Ce modèle est un fine-tuning de XLM-RoBERTa base sur un dataset multilingue (Anglais, Français, Arabe) d'intentions clients dans le contexte du support client (SAV). Il est capable de reconnaître 27 intentions différentes exprimées dans les trois langues, et constitue le cœur du système de classification d'un assistant IA vocal.


🏆 Performance

Métrique Epoch 1 Epoch 2 Epoch 3
Accuracy 99.73% 99.83% 99.88%
F1 Score (macro) 0.9973 0.9983 0.9988
Précision (macro) 0.9958 0.9975 0.9979
Rappel (macro) 0.9958 0.9974 0.9979
Validation Loss 0.0290 0.0142 0.0119

Le modèle atteint 99.88% d'accuracy sur le dataset de validation après 3 epochs, sans signe de surapprentissage (validation loss décroissante à chaque epoch).


🗂️ Dataset

Paramètre Valeur
Source Bitext Customer Support Dataset (27K)
Taille totale ~80 616 exemples (après extension multilingue)
Langues Anglais 🇬🇧 · Français 🇫🇷 · Arabe 🇸🇦
Classes (intents) 27
Split entraînement 70% — 56 431 exemples
Split validation 15% — 12 092 exemples
Split test 15% — 12 093 exemples

🌍 Extension Multilingue

Le dataset source original est le Bitext Customer Support Dataset en anglais (~26 872 exemples). Il a été étendu vers le français et l'arabe via un pipeline de traduction automatique développé sur mesure :

  • Traduction : bibliothèque deep_translator (GoogleTranslator) avec gestion du rate limiting (time.sleep(0.05) entre chaque ligne) et mécanisme de fallback (try/except) pour garantir l'intégrité des données en cas d'échec de traduction.
  • Fichiers générés :
    • cleaned_bitext_dataset.csv — dataset anglais nettoyé (base)
    • dataset_fr_complete.csv — version française (~26 872 exemples)
    • dataset_ar_complete.csv — version arabe (~26 872 exemples)
    • dataset_multilingual_complete.csv — corpus unifié final (~80 616 exemples)
  • Contrôle qualité : vérification du volume (tolérance de moins de 100 lignes d'écart entre source et traductions) avant fusion.
  • Colonne language ajoutée automatiquement (en, fr, ar) pour la traçabilité.
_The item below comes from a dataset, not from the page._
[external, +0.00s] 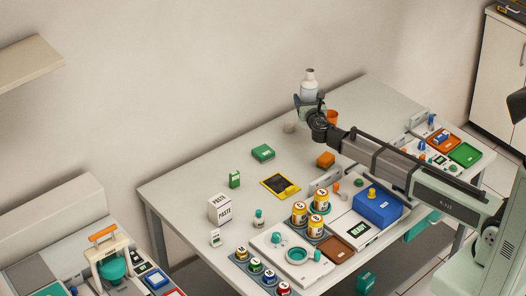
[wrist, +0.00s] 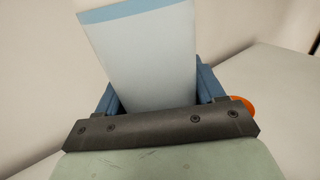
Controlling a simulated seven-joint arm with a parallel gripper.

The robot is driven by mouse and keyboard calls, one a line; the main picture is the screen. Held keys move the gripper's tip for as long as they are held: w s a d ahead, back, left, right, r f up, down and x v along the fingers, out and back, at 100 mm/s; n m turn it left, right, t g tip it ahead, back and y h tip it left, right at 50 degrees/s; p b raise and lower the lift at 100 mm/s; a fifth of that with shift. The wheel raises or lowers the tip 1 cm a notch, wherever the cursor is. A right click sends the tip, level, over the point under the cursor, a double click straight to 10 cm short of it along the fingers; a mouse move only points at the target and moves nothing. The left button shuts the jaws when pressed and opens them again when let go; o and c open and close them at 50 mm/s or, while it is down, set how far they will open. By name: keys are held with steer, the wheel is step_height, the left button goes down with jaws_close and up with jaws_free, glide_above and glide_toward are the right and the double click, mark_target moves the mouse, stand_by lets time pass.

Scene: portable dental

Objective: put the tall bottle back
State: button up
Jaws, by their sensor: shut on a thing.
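A tall pale bottle (external: 309,86) with a narrow neck and white cap stands roughly upright in my gripper (external: 309,103), over the far part of the table. In the wrist view the bottle (wrist: 145,60) is a pale body with a light blue band at its far end. It sits between the blue fingers of my gripper (wrist: 158,92), which is shut on it. The bottle's lower part is hidden by the gripper in the external view. I cannot tell its exact height above the table.
An orange block (external: 326,159), green box (external: 263,152) and black-yellow pad (external: 280,186) lie nearer. The left far tabletop (external: 200,180) is clear.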

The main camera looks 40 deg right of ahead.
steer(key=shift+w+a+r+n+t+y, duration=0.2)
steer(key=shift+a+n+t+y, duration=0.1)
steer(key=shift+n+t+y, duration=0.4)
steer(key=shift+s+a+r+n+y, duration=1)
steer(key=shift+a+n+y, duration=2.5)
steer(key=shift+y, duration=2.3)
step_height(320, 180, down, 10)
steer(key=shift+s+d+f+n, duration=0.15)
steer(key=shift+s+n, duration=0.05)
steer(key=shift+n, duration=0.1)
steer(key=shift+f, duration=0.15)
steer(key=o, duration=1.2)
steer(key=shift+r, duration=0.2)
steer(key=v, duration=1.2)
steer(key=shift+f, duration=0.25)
Le corpus final de ~80 616 exemples (3 langues × ~26 872) a été utilisé pour entraîner le modèle, lui conférant une robustesse multilingue native.


🎯 Intentions Supportées (27 classes)

Catégorie Intentions
ACCOUNT create_account, delete_account, edit_account, switch_account, recover_password, registration_problems
ORDER place_order, cancel_order, change_order, track_order
SHIPPING delivery_options, delivery_period, change_shipping_address, set_up_shipping_address
REFUND get_refund, track_refund, check_refund_policy, check_cancellation_fee
INVOICE get_invoice, check_invoice
PAYMENT check_payment_methods, payment_issue
CONTACT contact_customer_service, contact_human_agent
AUTRE complaint, review, newsletter_subscription

⚙️ Paramètres d'Entraînement

Paramètre Valeur
Modèle de base xlm-roberta-base
Learning rate 2e-5
Batch size 8 par GPU
Epochs 3
Max length 128 tokens
Weight decay 0.01
Précision fp16 (demi-précision)
Environnement Kaggle — GPU T4 x2
Durée d'entraînement ~88 minutes

🚀 Utilisation

from transformers import AutoTokenizer, AutoModelForSequenceClassification
import torch
import pickle
from huggingface_hub import hf_hub_download

# Charger le modèle et le tokenizer
tokenizer = AutoTokenizer.from_pretrained("aablaess/SAV-xlm-Roberta")
model = AutoModelForSequenceClassification.from_pretrained("aablaess/SAV-xlm-Roberta")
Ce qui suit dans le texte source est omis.